(PROBLEM REQUIREMENTS) Could you output each line of the data that follows exactly?

(DATASET EXCERPT)

▼▼▼

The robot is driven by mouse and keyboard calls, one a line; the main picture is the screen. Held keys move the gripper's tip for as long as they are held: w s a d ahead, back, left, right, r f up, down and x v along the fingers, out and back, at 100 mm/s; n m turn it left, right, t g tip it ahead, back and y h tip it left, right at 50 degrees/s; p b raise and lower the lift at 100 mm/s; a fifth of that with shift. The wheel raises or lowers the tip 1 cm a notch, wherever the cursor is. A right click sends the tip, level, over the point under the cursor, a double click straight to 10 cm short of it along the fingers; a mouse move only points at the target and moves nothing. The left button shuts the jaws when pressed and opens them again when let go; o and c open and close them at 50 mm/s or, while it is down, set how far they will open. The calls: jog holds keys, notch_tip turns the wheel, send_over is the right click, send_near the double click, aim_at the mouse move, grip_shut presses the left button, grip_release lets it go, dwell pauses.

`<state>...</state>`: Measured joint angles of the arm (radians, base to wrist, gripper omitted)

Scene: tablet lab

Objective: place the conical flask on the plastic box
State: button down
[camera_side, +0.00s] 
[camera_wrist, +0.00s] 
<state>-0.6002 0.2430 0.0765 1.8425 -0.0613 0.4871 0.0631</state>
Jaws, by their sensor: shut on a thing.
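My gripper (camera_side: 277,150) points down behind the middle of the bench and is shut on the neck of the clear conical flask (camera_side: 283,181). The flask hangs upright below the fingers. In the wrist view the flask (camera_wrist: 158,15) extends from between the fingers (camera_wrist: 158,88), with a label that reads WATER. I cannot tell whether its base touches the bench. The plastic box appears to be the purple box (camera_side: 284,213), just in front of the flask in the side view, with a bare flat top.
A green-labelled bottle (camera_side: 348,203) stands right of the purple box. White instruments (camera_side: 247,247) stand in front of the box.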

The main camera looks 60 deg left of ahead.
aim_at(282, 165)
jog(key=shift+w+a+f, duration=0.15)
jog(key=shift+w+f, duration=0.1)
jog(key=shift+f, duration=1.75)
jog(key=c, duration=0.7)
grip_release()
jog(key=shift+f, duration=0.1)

▲▲▲

(EXERCISE OUTPUT)
The robot is driven by mouse and keyboard calls, one a line; the main picture is the screen. Held keys move the gripper's tip for as long as they are held: w s a d ahead, back, left, right, r f up, down and x v along the fingers, out and back, at 100 mm/s; n m turn it left, right, t g tip it ahead, back and y h tip it left, right at 50 degrees/s; p b raise and lower the lift at 100 mm/s; a fifth of that with shift. The wheel raises or lowers the tip 1 cm a notch, wherever the cursor is. A right click sends the tip, level, over the point under the cursor, a double click straight to 10 cm short of it along the fingers; a mouse move only points at the target and moves nothing. The left button shuts the jaws when pressed and opens them again when let go; o and c open and close them at 50 mm/s or, while it is down, set how far they will open. The calls: jog holds keys, notch_tip turns the wheel, send_over is the right click, send_near the double click, aim_at the mouse move, grip_shut presses the left button, grip_release lets it go, dwell pauses.

`<state>...</state>`: Measured joint angles of the arm (radians, base to wrist, gripper omitted)

Scene: tablet lab

Objective: place the conical flask on the plastic box
State: button down
[camera_side, +0.00s] 
[camera_wrist, +0.00s] 
<state>-0.6002 0.2430 0.0765 1.8425 -0.0613 0.4871 0.0631</state>
Jaws, by their sensor: shut on a thing.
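My gripper (camera_side: 277,150) points down behind the middle of the bench and is shut on the neck of the clear conical flask (camera_side: 283,181). The flask hangs upright below the fingers. In the wrist view the flask (camera_wrist: 158,15) extends from between the fingers (camera_wrist: 158,88), with a label that reads WATER. I cannot tell whether its base touches the bench. The plastic box appears to be the purple box (camera_side: 284,213), just in front of the flask in the side view, with a bare flat top.
A green-labelled bottle (camera_side: 348,203) stands right of the purple box. White instruments (camera_side: 247,247) stand in front of the box.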

The main camera looks 60 deg left of ahead.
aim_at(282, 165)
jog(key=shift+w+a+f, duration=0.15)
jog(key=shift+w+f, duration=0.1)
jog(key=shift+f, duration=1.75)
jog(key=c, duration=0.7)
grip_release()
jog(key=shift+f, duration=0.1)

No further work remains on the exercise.